When healthy, Kendricks played every, or nearly every, snap in the two previous years. But staying healthy has been a problem. He missed all or part of 13 games during his first four seasons - almost all because of soft-tissue injuries.
The fact isn't lost on Kendricks.
"I feel if I stay healthy, you'll see me in the Pro Bowl," he said. "Those are things you can't control. Unfortunately, a couple of times I've fallen short of my personal goal because of an injury. No one wants that. But I'm not making an excuse or anything. That's just what it is, and I used to beat myself up over that."
When Pro Bowlers were announced toward the end of the 2014 season, Kendricks sat at his locker and couldn't hide his frustration. There is an argument that he shouldn't have allowed last season's decrease in playing time to affect his mental state, either.
But it was clear he wasn't the same linebacker who persuaded the Eagles to open their wallet before he had reached the conclusion of his rookie deal. Kendricks has always had his ups and downs as a run defender. But what surprised most last year was how much he had regressed in coverage.
"I just feel like it was too much hot and cold with all the players rotating in and out and whatnot," Kendricks said. "No one was able to get in a flow. It was odd. But I didn't feel I played as good or as much. For the time that I was in I felt like my numbers were OK. It's hard to be a force or something to reckon with when you're not on the field."
Kendricks should be on the field more this season as the Eagles transition back to a 4-3 "under" defense. Ryans was released and Alonso was traded, leaving only Hicks and him from last year's various rotations. Nigel Bradham was acquired, but he will likely play the strong-side spot, while Kendricks and Hicks likely play all three downs.

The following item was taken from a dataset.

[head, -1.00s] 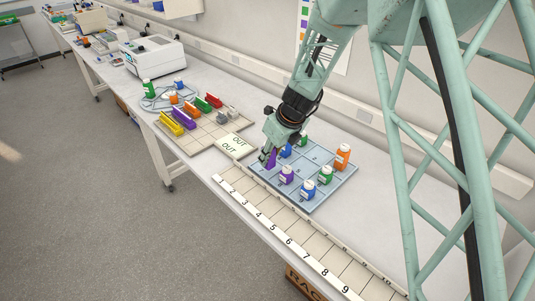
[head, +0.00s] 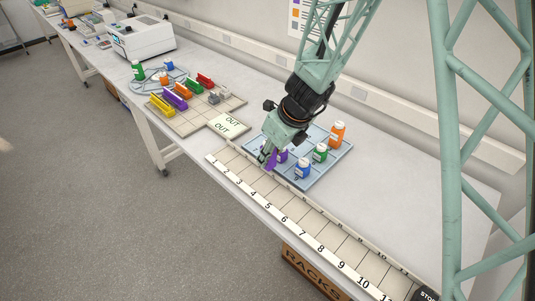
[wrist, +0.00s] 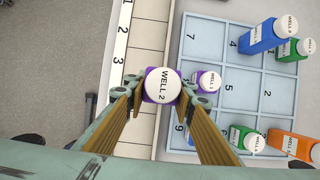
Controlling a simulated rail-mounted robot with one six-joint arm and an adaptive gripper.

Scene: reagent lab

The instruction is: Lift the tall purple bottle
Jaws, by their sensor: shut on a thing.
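The tall purple bottle (wrist: 164,86) has a white cap marked WELL 2. It sits between the two fingers of my gripper (wrist: 161,84) in the wrist view, and the fingers are shut on it. In the head view the purple bottle (head: 271,158) hangs from my gripper (head: 267,155) at the near left edge of the blue-grey tray, beside the numbered strip. Its cap looks large in the wrist view and hides most of its body. Its exact height above the bench is hard to tell.
A smaller purple bottle (wrist: 208,81) stands on the gridded tray (wrist: 205,42) close to my right finger. Blue, green and orange bottles (head: 337,135) share the tray. The numbered strip (head: 285,220) runs along the bench front. An OUT card (head: 229,125) and coloured racks lie farther left.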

With Bradham at strong side, opposite the tight end, Hicks has played primarily in the middle and Kendricks at weak side this spring. New defensive coordinator Jim Schwartz hasn't committed to traditional 4-3 responsibilities, though. He said he may just have "right" and left" outside linebackers.
"I think that decision will be made as we go through training camp and go through preseason games, whether we're going to play right or left, or whether they're going to travel with a tight end or travel to the open side," Schwartz said. "You know, there is something to be said for both of them."
Kendricks has virtually done it all, both in scheme and position. As a rookie, he started out as the strong side in a similar 4-3 defense before moving to weak side later on. The Eagles wanted to take advantage of Kendricks' coverage skills by initially having him over the tight end, but weak side theoretically allowed him to utilize his athleticism in space.
But the wide-nine front, which allowed for linemen to penetrate, meant that Kendricks and the linebackers had more run-gap responsibility and more offensive linemen in their faces. The problem wasn't as much scheme as it was personnel, execution, and coaching.
"At one point in time I had D to A gap," Kendricks said, referring to the distance from the center to the tight end. "I remember that. That's crazy."
Schwartz's run defenses have historically been solid. Kendricks said that he was still trying to pin down why that is. Linebackers in a 4-3 "under" scheme should specialize in moving downhill north to south. The two-gap 3-4, which often has linemen hold up blockers and read before reacting, is catered more to east-to-west linebackers who can run down running backs in the open field.
"We may see more people in our face, which means we would have to be more physical," Kendricks said. "I'm all for it."
To prepare for the physicality of the coming season, Kendricks has bulked up. He said he now weighs 250 pounds. He typically played at around 235.
"I feel strong. I feel fast still. But I'm a lot more stout than I was," Kendricks said. "I think you can tell. I'm pretty big right now."
The Eagles would take healthy and consistent.